Recently I caught up with one of my brilliant friends, Niki, who works in crisis communications. She told me she had done seven hard work things that day, but the one task that was proving the most challenging was figuring out how to raise a difficult conversation with her neighbor about pot plants in their shared yard. It’s not that Niki doesn’t know how to have that conversation (or that she can’t handle a discussion about pot plants!), it’s that it took an enormous amount of mental energy to write a note that was nice but not minimizing, warm but firm, and clear but not aggressive. Not only did scripting the note take a long time, but as she said, “I’ve still spent the rest of the day wondering if I’m a bitch.”

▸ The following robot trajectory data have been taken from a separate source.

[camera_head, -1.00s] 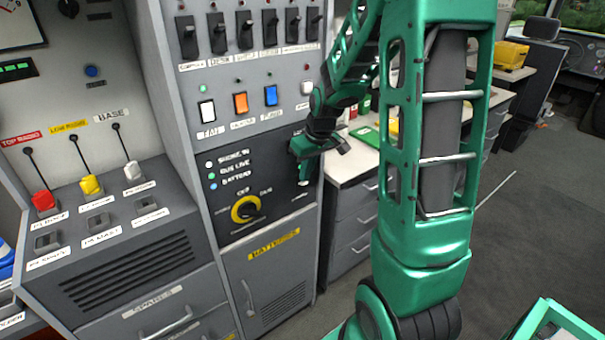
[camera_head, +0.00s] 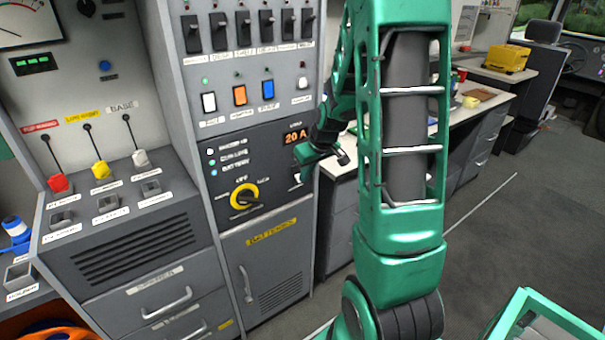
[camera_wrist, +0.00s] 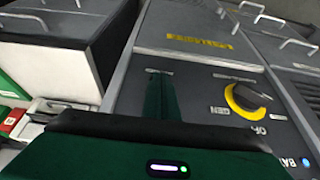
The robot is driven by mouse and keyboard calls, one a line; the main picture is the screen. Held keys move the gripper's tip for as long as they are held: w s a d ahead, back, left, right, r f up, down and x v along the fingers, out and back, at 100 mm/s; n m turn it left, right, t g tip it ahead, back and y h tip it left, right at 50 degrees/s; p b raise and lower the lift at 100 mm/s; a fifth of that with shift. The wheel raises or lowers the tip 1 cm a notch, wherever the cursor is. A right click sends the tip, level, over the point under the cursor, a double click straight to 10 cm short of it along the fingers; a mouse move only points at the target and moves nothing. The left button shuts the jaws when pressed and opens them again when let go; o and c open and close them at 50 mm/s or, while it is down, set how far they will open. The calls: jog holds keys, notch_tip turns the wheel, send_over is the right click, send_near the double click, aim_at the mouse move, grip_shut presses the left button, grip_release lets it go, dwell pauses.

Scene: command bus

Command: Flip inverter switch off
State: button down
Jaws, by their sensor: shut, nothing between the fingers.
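The dark inverter panel (camera_head: 222,160) is on the grey cabinet, with status lights at its left and an orange "20 A" readout (camera_head: 295,136). A yellow-ringed rotary knob (camera_head: 244,197) is at its lower left; it also shows in the wrist view (camera_wrist: 247,99). My gripper (camera_head: 303,158) is at the panel's right side, just below the readout. A small pale part (camera_head: 297,178) shows beside it, mostly hidden; I cannot tell whether it is the inverter switch or its position. In the wrist view the shut green fingers (camera_wrist: 161,96) reach the panel near a small label. Contact is unclear.
White, orange and blue rockers (camera_head: 240,95) and a row of black breakers (camera_head: 228,32) are above the panel. The batteries door (camera_head: 265,270) is below. A desk with drawers (camera_head: 340,225) is close on the right. Open floor (camera_head: 500,215) lies further right.

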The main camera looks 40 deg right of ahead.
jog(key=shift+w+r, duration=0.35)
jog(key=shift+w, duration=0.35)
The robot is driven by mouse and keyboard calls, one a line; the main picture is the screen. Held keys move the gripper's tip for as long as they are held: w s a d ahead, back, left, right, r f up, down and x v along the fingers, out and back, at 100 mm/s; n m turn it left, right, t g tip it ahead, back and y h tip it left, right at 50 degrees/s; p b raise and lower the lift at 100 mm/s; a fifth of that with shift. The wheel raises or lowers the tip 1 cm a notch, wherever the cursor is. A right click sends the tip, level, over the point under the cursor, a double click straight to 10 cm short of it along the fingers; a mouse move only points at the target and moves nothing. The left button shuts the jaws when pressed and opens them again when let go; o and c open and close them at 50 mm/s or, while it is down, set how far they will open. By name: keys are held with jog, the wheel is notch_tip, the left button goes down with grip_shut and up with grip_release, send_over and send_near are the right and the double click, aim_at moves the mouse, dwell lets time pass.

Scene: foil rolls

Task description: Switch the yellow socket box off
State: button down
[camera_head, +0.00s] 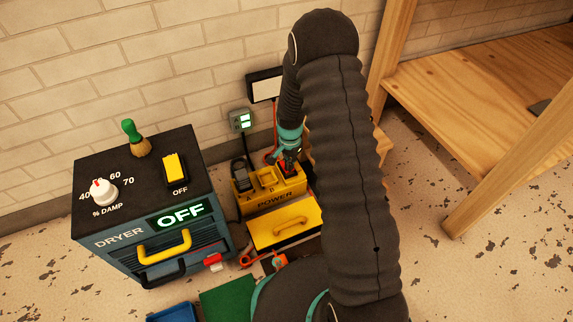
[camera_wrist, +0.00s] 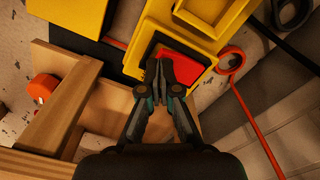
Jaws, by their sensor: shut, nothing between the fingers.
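The yellow socket box (camera_head: 262,195), lettered POWER, stands on the floor near the wall, right of the dryer. Its top has sockets, with a black plug (camera_head: 240,176) in the left one. In the wrist view the yellow box (camera_wrist: 201,45) surrounds a dark plate with a red switch (camera_wrist: 188,80). My gripper (camera_wrist: 159,63) is shut and empty, its tips over the red switch. I cannot tell whether they touch it, and they hide part of it. In the head view my gripper (camera_head: 289,166) is at the box's right end; the switch state is unclear.
A dark dryer (camera_head: 175,232) at left shows OFF. A yellow case with a handle (camera_head: 285,226) lies in front of the socket box. A wooden bench (camera_head: 495,95) stands at right. Orange cords run nearby.

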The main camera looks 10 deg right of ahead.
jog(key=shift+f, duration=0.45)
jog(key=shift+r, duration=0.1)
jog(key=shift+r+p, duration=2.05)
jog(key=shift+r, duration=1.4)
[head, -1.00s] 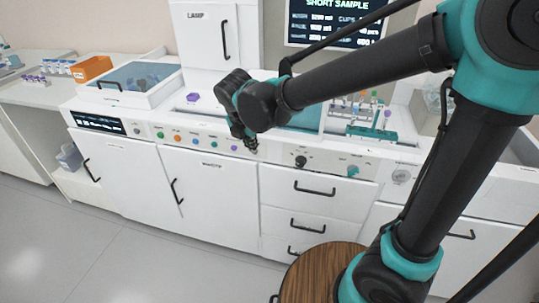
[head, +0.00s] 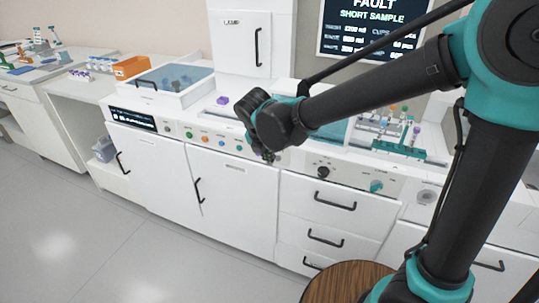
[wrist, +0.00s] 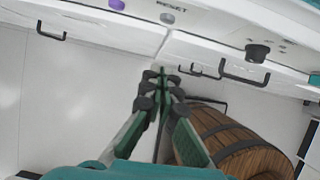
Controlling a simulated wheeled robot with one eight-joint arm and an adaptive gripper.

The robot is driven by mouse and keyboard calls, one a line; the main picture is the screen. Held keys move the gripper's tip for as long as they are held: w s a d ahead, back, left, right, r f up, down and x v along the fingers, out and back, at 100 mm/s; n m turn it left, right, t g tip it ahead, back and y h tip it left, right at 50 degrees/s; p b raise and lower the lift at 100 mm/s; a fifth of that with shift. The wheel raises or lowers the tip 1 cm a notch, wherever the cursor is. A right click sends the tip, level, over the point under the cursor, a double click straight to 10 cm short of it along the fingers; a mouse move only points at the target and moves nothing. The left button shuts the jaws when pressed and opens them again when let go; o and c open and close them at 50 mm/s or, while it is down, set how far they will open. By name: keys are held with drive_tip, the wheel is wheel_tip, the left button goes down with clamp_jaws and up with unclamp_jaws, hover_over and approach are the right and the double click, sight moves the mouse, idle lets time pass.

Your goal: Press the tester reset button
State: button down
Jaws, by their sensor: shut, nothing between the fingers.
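In the wrist view, a small pale grey button (wrist: 167,17) sits just below the word RESET on the white front panel. A purple button (wrist: 116,4) is to its left. My gripper (wrist: 161,74) is shut and empty, with its dark fingertips below the RESET button in the picture and apparently apart from it. In the head view, my gripper (head: 269,157) is at the right end of the row of coloured buttons, in front of the panel. There my gripper and wrist hide the RESET button.
A black knob (head: 323,172) and a teal knob (head: 376,186) are to the right. Handled doors and drawers (head: 338,215) lie below. A wooden barrel-like stool (wrist: 245,150) stands low. The wall screen reads FAULT, SHORT SAMPLE.

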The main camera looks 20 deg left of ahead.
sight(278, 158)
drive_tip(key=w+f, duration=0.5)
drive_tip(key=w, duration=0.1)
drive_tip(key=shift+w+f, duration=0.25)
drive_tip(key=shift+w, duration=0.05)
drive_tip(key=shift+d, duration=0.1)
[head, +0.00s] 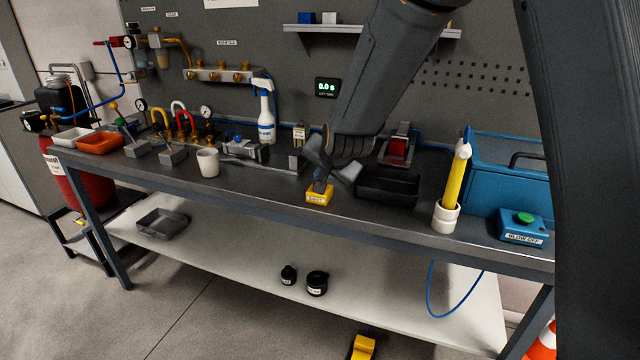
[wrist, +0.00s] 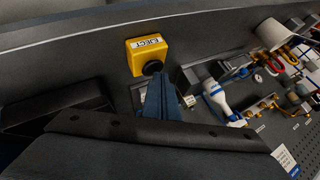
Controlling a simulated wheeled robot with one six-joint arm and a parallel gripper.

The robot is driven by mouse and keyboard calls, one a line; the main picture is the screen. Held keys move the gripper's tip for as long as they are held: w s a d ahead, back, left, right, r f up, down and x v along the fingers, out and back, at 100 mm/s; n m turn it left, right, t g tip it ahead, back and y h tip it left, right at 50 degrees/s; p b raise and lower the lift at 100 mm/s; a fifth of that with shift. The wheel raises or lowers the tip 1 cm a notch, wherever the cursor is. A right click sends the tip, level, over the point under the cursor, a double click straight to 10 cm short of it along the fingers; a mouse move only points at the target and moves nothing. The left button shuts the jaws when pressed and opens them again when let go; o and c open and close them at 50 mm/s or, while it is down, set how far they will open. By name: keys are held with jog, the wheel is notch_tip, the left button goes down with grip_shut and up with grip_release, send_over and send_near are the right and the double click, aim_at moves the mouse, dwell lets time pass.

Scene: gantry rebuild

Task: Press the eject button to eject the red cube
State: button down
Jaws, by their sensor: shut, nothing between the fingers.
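The yellow box labelled EJECT (head: 319,197) sits near the front edge of the bench. It also shows in the wrist view (wrist: 147,51), with a dark round button (wrist: 152,67) on it. My gripper (head: 321,184) is shut and empty, pointing down at the top of this box. In the wrist view its fingertips (wrist: 155,78) are right at the button; I cannot tell whether they touch it. A red block (head: 397,149), which looks like the red cube, sits in a grey holder at the back of the bench, behind the black tray.
The open black tray (head: 387,200) stands just right of the EJECT box. Further right are a white cup with a yellow tube (head: 446,216) and a blue BLOW OFF box (head: 522,228). A white mug (head: 208,163) and spray bottle (head: 265,122) stand to the left.

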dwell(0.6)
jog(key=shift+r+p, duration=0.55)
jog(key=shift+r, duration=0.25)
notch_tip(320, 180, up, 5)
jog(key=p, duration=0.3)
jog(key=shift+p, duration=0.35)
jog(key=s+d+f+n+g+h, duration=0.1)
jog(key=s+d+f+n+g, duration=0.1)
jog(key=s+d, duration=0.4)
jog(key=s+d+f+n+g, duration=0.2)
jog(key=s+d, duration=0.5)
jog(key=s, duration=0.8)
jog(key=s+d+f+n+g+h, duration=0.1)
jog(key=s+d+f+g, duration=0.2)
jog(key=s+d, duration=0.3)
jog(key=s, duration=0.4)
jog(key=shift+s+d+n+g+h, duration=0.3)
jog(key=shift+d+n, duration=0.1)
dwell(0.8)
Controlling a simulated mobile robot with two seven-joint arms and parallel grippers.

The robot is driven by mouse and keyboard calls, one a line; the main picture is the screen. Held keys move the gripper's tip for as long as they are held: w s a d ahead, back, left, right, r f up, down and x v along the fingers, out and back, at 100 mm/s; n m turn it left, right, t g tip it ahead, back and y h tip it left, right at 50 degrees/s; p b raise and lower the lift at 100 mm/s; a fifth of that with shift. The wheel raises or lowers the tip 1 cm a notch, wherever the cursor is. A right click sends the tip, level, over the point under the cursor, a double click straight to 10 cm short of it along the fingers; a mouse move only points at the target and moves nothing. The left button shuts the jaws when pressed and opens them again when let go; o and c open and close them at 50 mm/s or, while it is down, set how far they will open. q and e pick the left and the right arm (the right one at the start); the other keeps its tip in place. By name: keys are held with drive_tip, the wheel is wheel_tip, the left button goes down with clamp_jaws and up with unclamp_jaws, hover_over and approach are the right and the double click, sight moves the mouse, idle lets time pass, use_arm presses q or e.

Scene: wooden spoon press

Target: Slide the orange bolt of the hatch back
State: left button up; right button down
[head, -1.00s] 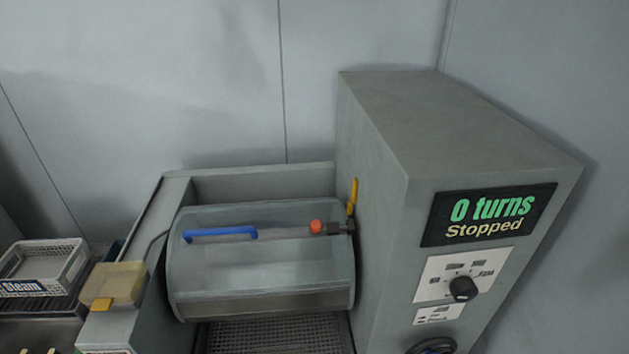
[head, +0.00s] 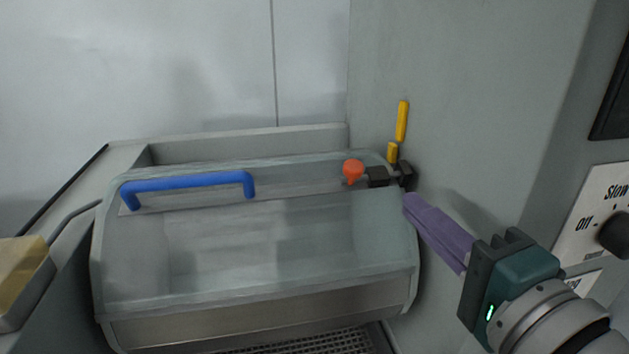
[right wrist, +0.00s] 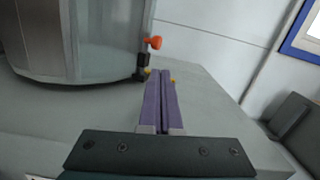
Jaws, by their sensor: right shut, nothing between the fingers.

For many of us, just like Niki, it’s not the actual role we’re doing that is hard; most of my clients are women at the heights of their careers who more than know how to do their jobs. It’s much more that our system is slowed down by worrying about these extra concerns. Many of us always have these draining tabs open in our mental browser, metaphorically depleting our batteries when they could be used for so many other useful things.
The pursuit of agreeableness is exhausting.
Historically, communicating while female necessarily seems to involve balancing being amenable while also trying to pursue our goals. This skillful act of influence is a deeply powerful one: we already know something, but we have to demonstrate our competence to others so that they can see what we see and believe what we believe. Most of the time, we don’t have physical props or, sometimes, even evidence; we’re using our words and emotion to convey authority, credibility, passion—whatever is required in the moment—to change someone’s mind or to go after an outcome. And we do all this while also not alienating or irritating or overshadowing our listener. We must be the most persuasive, most compelling, and most engaging while also being emotionally aware, non-threatening, non-triggering, and more.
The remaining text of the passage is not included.